(Robot state and action records)
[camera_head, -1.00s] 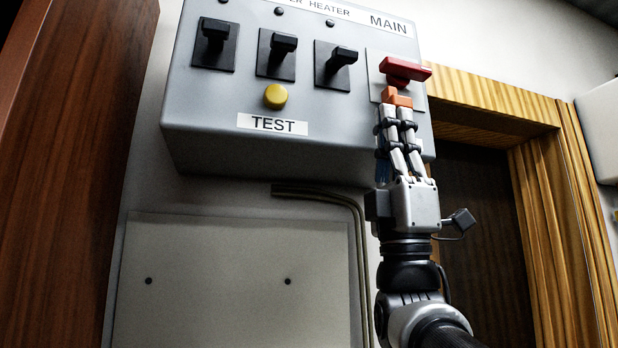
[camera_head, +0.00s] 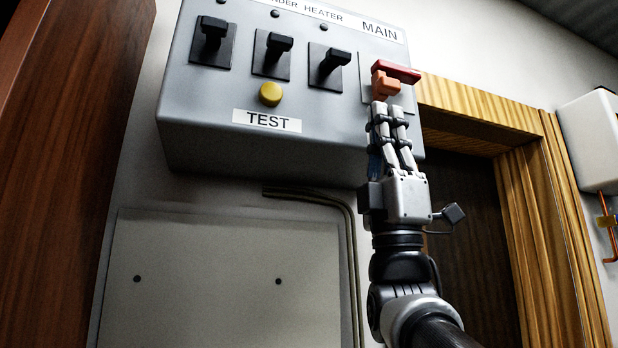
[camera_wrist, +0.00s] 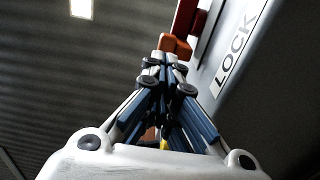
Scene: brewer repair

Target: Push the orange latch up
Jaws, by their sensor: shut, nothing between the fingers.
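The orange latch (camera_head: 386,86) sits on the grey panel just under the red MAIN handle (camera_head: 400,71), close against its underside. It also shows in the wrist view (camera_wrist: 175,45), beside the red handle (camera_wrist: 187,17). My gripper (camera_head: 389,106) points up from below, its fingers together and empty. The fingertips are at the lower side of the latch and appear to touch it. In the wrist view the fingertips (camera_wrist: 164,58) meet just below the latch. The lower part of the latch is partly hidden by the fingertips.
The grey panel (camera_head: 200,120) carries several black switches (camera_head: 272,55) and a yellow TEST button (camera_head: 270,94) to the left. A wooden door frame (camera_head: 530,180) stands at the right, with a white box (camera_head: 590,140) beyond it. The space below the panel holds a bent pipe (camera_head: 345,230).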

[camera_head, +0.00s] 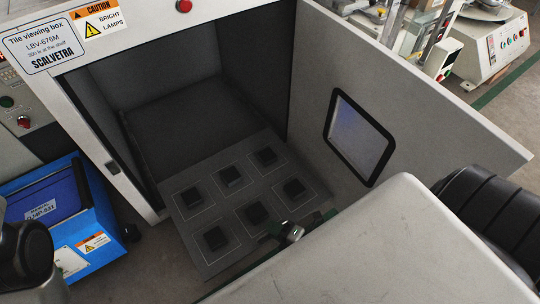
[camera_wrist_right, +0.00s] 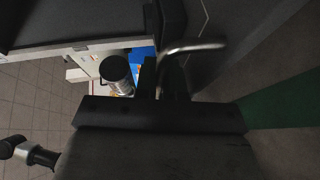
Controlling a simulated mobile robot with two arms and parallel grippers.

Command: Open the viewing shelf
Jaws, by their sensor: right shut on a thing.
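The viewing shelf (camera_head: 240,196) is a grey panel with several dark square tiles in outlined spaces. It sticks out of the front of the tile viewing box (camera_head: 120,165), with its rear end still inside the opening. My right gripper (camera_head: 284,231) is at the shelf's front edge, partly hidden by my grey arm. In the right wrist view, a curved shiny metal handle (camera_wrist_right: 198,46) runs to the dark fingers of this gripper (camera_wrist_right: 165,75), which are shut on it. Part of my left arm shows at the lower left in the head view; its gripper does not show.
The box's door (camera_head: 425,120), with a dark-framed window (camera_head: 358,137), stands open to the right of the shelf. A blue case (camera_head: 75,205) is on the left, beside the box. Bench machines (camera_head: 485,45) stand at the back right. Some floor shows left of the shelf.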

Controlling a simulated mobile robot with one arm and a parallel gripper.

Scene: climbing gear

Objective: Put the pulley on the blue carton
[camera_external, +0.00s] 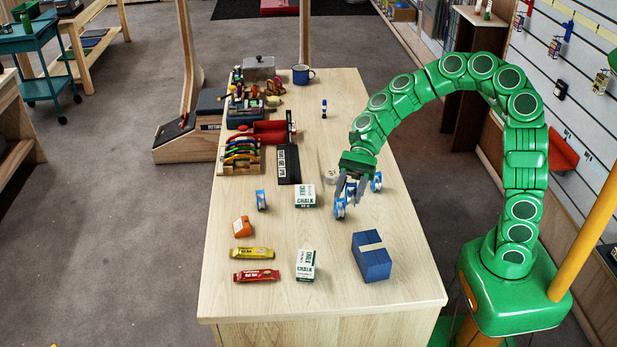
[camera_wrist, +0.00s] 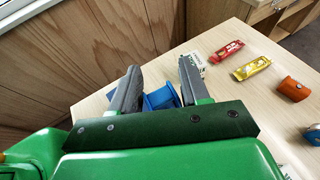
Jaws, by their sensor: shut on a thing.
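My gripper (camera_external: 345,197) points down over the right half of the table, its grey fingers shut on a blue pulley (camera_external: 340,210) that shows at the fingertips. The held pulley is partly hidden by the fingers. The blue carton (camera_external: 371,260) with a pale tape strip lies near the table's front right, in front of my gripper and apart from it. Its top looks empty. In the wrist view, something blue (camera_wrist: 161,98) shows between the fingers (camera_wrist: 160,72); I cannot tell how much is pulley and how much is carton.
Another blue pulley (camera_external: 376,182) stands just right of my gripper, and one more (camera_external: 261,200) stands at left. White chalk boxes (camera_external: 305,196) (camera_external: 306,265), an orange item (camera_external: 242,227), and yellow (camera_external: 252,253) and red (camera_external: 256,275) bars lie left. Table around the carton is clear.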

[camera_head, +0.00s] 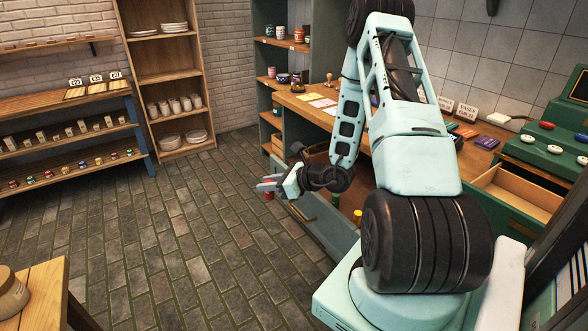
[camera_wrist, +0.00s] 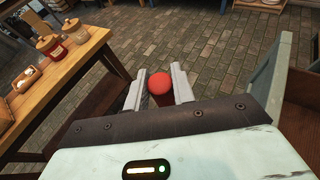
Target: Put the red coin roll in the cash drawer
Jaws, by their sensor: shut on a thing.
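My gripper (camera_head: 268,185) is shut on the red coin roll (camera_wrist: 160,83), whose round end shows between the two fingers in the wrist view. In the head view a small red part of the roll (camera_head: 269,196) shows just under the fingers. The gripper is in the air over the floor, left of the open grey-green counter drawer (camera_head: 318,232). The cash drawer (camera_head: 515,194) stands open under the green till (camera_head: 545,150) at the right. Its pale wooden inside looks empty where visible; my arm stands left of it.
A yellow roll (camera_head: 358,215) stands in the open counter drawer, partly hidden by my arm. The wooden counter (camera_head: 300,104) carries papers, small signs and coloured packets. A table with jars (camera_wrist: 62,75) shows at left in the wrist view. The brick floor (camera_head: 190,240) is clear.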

...

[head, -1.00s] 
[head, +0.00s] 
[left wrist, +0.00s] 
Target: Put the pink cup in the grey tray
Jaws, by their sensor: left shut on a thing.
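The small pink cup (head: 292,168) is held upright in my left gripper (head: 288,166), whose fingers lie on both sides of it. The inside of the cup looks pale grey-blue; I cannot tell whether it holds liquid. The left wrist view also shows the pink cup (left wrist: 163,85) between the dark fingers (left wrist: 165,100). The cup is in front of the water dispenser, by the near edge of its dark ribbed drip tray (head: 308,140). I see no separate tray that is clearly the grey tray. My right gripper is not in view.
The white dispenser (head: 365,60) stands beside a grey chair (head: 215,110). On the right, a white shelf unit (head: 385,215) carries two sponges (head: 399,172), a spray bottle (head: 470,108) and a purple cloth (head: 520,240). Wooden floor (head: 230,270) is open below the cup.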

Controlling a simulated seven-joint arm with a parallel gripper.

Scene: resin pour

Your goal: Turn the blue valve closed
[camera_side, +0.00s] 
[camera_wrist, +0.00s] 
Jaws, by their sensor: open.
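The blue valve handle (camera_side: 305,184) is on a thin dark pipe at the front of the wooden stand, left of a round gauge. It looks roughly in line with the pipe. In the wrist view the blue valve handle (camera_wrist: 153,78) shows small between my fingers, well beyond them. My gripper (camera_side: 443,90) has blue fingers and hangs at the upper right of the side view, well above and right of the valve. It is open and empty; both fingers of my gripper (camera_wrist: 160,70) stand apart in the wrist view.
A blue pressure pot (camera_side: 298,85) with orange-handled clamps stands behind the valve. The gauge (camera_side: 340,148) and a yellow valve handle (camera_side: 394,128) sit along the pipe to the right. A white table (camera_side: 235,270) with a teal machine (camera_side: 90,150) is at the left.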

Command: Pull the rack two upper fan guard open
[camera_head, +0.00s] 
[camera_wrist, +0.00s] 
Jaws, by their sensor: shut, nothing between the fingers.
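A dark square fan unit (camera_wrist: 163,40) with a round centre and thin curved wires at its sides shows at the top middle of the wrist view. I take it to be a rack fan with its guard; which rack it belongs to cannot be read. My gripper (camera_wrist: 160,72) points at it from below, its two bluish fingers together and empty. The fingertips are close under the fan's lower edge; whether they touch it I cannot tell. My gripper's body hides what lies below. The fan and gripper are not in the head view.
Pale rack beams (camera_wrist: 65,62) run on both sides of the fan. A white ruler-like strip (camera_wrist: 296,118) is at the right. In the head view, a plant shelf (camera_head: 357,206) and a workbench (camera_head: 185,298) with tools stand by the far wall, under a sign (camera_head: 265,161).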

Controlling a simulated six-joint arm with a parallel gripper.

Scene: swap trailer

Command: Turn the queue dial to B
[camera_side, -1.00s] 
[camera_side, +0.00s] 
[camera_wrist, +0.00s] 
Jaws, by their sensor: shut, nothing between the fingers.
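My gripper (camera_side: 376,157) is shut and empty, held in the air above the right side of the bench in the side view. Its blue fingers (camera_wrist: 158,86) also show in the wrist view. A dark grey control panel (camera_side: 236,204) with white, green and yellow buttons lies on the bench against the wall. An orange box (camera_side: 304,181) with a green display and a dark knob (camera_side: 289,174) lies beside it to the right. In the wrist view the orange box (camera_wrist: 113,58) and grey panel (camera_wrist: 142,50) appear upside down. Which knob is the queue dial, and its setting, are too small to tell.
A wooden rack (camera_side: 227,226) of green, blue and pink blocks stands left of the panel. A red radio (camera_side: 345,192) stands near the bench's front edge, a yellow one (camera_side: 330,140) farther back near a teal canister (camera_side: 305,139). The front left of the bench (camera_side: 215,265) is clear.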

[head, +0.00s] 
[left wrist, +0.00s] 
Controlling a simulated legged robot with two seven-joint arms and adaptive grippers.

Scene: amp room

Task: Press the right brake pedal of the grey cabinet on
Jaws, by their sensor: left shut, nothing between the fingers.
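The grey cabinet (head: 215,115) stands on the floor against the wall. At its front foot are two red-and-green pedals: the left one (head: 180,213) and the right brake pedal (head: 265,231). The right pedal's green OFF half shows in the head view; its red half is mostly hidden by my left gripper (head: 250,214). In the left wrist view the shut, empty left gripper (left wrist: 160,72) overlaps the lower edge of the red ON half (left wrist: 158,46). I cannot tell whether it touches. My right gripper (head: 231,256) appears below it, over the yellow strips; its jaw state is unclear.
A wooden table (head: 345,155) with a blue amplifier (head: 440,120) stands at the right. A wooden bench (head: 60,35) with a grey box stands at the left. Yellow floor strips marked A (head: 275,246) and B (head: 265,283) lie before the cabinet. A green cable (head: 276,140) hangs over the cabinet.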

▶ [EXERCISE]
From the entries above, extract each line containing "Turn".

▶ [SOLVED PROBLEM]
Your goal: Turn the blue valve closed
Command: Turn the queue dial to B

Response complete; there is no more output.